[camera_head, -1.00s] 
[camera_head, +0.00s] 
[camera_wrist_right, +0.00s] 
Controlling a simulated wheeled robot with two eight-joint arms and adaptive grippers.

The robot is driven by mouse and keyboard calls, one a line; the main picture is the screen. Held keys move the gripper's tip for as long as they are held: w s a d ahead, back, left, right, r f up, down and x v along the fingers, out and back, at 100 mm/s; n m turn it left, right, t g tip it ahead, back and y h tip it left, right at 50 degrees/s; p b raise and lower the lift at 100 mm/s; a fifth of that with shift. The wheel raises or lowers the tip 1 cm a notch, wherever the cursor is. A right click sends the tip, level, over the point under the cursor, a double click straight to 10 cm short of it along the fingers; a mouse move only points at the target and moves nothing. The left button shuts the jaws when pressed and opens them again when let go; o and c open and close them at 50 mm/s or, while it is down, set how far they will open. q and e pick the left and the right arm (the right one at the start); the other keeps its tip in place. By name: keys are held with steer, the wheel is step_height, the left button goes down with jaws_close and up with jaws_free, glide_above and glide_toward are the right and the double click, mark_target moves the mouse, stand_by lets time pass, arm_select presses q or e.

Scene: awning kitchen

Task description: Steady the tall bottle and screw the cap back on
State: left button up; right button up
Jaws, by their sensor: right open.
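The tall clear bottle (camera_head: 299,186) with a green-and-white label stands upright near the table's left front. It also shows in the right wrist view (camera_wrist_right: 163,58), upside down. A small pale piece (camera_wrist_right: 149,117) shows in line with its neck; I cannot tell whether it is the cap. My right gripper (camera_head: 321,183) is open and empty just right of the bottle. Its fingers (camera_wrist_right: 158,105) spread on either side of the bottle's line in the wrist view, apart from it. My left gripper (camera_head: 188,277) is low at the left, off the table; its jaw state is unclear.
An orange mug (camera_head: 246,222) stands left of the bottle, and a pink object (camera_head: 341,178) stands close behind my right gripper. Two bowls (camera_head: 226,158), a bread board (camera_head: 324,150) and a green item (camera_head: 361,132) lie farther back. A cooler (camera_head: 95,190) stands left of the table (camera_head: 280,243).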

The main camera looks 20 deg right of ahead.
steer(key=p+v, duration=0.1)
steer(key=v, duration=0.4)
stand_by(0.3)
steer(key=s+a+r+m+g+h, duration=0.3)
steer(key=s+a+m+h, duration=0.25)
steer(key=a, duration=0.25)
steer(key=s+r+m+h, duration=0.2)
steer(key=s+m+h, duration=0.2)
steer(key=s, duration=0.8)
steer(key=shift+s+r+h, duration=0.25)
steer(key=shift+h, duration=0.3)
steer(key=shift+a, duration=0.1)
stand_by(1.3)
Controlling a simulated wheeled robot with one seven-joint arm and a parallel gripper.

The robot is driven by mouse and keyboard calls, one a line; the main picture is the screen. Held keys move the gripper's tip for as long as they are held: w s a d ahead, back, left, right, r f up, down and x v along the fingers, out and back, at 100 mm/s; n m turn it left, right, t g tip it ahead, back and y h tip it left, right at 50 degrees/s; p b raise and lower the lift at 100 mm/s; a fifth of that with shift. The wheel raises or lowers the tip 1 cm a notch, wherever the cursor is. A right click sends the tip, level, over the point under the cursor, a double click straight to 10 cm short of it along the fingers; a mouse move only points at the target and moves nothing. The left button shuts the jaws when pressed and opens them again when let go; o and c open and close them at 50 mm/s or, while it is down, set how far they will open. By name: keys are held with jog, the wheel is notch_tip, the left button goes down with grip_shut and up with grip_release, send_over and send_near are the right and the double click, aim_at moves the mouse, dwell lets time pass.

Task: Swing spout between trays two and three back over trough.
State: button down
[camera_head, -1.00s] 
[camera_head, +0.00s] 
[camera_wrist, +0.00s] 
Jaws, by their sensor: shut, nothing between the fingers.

________________________________________

* EXERCISE DESCRIPTION *
Your task is to transcribe the listing above in full, exactly as given.

* THE OUTPUT *
[camera_head, -1.00s] 
[camera_head, +0.00s] 
[camera_wrist_right, +0.00s] 
Controlling a simulated wheeled robot with two eight-joint arms and adaptive grippers.

The robot is driven by mouse and keyboard calls, one a line; the main picture is the screen. Held keys move the gripper's tip for as long as they are held: w s a d ahead, back, left, right, r f up, down and x v along the fingers, out and back, at 100 mm/s; n m turn it left, right, t g tip it ahead, back and y h tip it left, right at 50 degrees/s; p b raise and lower the lift at 100 mm/s; a fifth of that with shift. The wheel raises or lowers the tip 1 cm a notch, wherever the cursor is. A right click sends the tip, level, over the point under the cursor, a double click straight to 10 cm short of it along the fingers; a mouse move only points at the target and moves nothing. The left button shuts the jaws when pressed and opens them again when let go; o and c open and close them at 50 mm/s or, while it is down, set how far they will open. q and e pick the left and the right arm (the right one at the start); the other keeps its tip in place. By name: keys are held with steer, the wheel is step_height, the left button goes down with jaws_close and up with jaws_free, glide_above and glide_toward are the right and the double click, mark_target moves the mouse, stand_by lets time pass, arm_select presses q or e.

Scene: awning kitchen

Task description: Steady the tall bottle and screw the cap back on
State: left button up; right button up
Jaws, by their sensor: right open.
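The tall clear bottle (camera_head: 299,186) with a green-and-white label stands upright near the table's left front. It also shows in the right wrist view (camera_wrist_right: 163,58), upside down. A small pale piece (camera_wrist_right: 149,117) shows in line with its neck; I cannot tell whether it is the cap. My right gripper (camera_head: 321,183) is open and empty just right of the bottle. Its fingers (camera_wrist_right: 158,105) spread on either side of the bottle's line in the wrist view, apart from it. My left gripper (camera_head: 188,277) is low at the left, off the table; its jaw state is unclear.
An orange mug (camera_head: 246,222) stands left of the bottle, and a pink object (camera_head: 341,178) stands close behind my right gripper. Two bowls (camera_head: 226,158), a bread board (camera_head: 324,150) and a green item (camera_head: 361,132) lie farther back. A cooler (camera_head: 95,190) stands left of the table (camera_head: 280,243).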

The main camera looks 20 deg right of ahead.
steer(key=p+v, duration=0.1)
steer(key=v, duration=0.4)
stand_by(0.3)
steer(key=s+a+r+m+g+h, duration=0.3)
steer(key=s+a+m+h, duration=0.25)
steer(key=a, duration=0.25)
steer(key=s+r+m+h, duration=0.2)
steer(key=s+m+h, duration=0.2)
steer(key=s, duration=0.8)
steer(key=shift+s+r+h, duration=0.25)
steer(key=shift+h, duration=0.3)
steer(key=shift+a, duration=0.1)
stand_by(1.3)
Controlling a simulated wheeled robot with one seven-joint arm and a parallel gripper.

The robot is driven by mouse and keyboard calls, one a line; the main picture is the screen. Held keys move the gripper's tip for as long as they are held: w s a d ahead, back, left, right, r f up, down and x v along the fingers, out and back, at 100 mm/s; n m turn it left, right, t g tip it ahead, back and y h tip it left, right at 50 degrees/s; p b raise and lower the lift at 100 mm/s; a fifth of that with shift. The wheel raises or lowers the tip 1 cm a notch, wherever the cursor is. A right click sends the tip, level, over the point under the cursor, a double click straight to 10 cm short of it along the fingers; a mouse move only points at the target and moves nothing. The left button shuts the jaws when pressed and opens them again when let go; o and c open and close them at 50 mm/s or, while it is down, set how far they will open. By name: keys are held with jog, the wheel is notch_tip, the left button goes down with grip_shut and up with grip_release, send_over and send_near are the right and the double click, aim_at moves the mouse, dwell lets time pass.

Task: Swing spout between trays two and three back over trough.
State: button down
[camera_head, -1.00s] 
[camera_head, +0.00s] 
[camera_wrist, +0.00s] 
Jaws, by their sensor: shut, nothing between the fingers.

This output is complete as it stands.